Copy each line of the records that contains the word "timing".

---+---

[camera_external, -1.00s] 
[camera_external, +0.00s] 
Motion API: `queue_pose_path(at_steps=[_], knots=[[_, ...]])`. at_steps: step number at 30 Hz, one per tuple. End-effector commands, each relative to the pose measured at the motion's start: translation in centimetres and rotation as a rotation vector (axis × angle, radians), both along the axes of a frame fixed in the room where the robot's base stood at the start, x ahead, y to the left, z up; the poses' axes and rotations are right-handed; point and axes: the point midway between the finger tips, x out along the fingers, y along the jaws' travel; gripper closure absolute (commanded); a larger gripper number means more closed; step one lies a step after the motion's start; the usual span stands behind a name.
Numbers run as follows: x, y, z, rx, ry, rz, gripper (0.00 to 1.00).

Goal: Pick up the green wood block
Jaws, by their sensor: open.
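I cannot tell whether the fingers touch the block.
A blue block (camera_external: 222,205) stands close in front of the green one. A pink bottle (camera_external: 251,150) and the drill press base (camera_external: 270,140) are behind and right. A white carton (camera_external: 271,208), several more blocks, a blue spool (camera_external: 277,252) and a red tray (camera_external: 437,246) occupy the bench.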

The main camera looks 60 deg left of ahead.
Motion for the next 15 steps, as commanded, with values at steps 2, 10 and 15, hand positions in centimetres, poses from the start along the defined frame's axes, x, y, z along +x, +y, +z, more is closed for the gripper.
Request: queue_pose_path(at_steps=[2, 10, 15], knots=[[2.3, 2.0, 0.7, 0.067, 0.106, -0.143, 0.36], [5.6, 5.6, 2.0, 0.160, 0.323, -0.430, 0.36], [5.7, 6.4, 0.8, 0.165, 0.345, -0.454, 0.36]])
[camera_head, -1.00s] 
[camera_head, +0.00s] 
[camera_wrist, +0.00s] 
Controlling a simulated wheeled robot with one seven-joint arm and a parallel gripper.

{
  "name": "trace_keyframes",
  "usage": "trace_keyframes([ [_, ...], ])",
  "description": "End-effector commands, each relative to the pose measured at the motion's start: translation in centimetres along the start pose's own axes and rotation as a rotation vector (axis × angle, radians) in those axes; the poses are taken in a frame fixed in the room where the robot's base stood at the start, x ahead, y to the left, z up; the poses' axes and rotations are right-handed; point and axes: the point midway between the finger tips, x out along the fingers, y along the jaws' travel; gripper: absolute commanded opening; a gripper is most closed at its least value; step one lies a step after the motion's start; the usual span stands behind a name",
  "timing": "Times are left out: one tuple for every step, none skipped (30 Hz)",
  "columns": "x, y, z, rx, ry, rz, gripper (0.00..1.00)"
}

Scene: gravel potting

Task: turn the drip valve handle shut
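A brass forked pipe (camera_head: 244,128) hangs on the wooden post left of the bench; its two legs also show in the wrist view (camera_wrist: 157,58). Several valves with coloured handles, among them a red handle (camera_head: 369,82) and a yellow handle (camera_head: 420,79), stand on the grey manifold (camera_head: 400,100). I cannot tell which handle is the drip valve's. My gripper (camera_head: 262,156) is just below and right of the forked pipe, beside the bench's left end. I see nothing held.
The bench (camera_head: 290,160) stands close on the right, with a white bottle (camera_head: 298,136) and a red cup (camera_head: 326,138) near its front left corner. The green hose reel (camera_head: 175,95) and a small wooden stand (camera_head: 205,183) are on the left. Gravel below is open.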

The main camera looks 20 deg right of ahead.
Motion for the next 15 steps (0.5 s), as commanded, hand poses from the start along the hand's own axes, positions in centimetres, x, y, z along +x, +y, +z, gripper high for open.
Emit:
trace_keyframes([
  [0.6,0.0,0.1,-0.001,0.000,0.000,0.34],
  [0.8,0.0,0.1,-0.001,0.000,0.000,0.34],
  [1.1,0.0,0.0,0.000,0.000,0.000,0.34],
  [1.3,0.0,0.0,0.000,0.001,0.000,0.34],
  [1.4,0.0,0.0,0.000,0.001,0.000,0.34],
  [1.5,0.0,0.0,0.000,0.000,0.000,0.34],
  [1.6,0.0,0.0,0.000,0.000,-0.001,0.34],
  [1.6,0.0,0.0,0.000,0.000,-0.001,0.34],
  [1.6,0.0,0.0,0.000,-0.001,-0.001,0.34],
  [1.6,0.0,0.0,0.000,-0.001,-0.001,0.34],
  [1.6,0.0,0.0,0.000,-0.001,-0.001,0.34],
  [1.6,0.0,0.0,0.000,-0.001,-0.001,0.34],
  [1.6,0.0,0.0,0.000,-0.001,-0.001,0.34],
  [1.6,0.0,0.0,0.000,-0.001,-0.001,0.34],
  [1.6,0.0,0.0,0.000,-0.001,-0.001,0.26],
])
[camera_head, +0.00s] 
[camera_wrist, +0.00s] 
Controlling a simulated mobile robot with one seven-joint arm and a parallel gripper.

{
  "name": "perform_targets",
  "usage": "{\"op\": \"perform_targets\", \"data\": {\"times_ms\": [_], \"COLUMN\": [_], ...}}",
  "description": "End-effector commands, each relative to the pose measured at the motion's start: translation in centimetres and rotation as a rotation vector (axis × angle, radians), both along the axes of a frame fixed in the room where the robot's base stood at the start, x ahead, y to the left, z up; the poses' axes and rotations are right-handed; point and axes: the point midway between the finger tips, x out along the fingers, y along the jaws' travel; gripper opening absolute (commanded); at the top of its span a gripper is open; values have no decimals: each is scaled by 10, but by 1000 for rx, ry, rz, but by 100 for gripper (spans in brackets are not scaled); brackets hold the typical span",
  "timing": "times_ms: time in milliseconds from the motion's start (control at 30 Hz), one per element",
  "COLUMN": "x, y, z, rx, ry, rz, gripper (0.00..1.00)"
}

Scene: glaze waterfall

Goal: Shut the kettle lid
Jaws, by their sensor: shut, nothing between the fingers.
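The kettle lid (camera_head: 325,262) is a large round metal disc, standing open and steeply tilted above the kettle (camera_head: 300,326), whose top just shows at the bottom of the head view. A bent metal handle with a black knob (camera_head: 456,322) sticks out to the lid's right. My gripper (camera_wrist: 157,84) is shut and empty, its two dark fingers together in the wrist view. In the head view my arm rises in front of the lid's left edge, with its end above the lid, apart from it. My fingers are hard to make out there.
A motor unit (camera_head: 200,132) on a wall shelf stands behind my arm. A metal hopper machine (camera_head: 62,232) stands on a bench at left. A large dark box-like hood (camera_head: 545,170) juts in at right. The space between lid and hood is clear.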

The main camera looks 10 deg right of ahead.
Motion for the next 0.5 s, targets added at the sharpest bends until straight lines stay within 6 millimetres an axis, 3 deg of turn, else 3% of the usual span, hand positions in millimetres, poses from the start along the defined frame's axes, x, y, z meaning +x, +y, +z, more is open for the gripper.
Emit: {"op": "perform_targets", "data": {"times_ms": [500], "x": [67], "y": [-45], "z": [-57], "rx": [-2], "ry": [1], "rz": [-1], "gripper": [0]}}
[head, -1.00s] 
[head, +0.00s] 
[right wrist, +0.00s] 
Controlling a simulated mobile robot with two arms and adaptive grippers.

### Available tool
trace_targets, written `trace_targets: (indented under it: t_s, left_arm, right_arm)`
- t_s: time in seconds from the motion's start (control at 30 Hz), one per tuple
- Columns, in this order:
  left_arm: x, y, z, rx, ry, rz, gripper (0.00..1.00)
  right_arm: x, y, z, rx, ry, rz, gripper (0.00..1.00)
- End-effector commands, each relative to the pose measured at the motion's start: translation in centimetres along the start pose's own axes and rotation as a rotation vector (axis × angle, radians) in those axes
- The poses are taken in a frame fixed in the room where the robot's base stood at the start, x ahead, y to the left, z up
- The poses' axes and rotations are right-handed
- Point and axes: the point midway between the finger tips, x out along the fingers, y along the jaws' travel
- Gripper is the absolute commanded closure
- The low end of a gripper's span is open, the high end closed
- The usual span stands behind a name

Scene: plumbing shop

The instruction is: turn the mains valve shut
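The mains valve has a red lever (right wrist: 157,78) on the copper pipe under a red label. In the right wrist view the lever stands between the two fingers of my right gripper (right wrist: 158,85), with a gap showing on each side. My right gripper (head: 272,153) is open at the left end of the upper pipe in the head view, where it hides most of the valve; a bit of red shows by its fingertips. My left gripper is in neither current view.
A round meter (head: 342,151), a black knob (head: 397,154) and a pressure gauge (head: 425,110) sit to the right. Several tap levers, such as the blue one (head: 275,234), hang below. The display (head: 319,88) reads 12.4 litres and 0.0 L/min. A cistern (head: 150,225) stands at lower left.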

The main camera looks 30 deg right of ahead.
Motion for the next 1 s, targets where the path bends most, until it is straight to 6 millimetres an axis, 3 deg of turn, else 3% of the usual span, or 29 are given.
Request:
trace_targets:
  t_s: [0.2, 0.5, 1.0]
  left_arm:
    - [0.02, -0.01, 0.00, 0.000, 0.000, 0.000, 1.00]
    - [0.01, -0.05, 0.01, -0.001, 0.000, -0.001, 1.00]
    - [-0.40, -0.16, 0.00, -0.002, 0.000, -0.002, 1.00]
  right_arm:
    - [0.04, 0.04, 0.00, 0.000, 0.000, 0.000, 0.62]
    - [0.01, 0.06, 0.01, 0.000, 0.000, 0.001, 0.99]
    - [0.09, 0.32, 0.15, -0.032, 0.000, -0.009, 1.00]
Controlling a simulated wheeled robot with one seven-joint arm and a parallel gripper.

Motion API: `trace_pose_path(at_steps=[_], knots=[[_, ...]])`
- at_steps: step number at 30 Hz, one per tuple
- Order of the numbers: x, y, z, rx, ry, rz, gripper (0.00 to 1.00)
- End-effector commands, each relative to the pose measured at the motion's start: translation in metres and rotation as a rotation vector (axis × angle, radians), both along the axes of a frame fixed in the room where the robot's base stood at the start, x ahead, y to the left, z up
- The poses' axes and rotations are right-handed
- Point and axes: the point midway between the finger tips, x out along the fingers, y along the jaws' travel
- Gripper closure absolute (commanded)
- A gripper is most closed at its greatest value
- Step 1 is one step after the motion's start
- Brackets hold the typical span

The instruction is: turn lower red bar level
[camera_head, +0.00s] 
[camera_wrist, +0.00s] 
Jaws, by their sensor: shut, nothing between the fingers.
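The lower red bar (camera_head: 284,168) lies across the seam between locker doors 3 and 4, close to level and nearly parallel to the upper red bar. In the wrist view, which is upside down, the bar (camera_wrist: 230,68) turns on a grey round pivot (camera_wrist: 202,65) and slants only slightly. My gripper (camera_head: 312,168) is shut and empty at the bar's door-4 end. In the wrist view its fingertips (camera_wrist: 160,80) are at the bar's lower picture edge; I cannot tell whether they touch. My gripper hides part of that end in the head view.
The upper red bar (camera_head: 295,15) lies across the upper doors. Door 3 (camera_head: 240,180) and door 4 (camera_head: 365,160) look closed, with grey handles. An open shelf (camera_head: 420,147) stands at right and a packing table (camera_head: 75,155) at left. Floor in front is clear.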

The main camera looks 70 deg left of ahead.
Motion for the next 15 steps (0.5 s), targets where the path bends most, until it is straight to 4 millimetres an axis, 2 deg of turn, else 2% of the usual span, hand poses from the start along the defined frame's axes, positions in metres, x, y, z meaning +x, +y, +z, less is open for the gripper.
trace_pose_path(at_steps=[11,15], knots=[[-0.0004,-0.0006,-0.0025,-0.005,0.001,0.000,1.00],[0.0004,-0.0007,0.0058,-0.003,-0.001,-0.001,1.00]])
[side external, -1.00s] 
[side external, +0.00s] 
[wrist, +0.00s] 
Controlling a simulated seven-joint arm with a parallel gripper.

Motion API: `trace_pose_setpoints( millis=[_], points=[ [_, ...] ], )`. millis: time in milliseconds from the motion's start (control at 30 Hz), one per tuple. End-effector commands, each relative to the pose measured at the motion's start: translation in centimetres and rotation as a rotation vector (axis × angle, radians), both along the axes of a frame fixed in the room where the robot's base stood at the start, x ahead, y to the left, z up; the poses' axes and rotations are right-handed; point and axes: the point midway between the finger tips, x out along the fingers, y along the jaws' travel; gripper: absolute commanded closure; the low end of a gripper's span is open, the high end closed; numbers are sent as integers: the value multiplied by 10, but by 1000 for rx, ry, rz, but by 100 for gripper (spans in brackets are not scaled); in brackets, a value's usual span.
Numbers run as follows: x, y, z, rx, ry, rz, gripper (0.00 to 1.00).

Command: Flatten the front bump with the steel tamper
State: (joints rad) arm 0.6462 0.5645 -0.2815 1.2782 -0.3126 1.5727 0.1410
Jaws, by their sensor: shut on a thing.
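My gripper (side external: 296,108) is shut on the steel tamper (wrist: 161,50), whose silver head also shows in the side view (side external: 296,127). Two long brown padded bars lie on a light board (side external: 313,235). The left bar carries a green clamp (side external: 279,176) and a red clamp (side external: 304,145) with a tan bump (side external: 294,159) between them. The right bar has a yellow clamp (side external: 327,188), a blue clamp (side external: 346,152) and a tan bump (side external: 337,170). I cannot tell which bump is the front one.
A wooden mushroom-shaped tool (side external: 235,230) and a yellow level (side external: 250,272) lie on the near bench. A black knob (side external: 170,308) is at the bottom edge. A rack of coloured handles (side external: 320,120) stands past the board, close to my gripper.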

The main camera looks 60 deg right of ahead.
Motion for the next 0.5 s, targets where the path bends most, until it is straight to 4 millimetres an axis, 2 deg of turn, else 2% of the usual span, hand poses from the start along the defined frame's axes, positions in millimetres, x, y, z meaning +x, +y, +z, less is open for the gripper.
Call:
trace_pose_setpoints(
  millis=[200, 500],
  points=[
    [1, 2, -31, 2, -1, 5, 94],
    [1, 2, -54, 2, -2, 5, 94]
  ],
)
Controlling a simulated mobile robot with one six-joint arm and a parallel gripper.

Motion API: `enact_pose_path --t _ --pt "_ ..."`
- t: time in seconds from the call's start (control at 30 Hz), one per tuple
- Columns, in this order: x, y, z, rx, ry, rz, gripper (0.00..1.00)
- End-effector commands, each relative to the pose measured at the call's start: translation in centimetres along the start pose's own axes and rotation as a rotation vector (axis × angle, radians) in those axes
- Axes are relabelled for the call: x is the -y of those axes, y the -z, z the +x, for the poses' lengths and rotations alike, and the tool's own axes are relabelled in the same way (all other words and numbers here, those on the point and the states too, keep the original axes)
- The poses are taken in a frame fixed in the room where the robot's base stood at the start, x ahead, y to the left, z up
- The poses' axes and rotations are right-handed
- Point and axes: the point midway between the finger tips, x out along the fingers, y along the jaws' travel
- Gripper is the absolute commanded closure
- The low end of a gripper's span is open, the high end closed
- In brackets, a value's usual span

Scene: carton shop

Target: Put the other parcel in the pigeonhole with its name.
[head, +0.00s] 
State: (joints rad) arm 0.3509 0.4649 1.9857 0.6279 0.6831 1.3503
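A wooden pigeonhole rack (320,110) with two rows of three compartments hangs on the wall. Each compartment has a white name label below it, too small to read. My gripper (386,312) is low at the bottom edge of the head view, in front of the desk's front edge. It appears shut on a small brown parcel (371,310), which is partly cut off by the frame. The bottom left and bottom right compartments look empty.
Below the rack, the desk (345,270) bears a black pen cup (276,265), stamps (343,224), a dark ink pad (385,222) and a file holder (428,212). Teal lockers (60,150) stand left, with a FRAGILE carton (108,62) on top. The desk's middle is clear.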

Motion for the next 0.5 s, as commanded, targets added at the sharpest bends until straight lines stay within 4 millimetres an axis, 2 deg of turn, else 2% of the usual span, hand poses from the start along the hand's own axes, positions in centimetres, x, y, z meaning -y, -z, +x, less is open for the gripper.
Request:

---+---

- **Completed exercise**
  "timing": "Times are left out: one tuple for every step, none skipped (30 Hz)",
  "timing": "times_ms: time in milliseconds from the motion's start (control at 30 Hz), one per element",

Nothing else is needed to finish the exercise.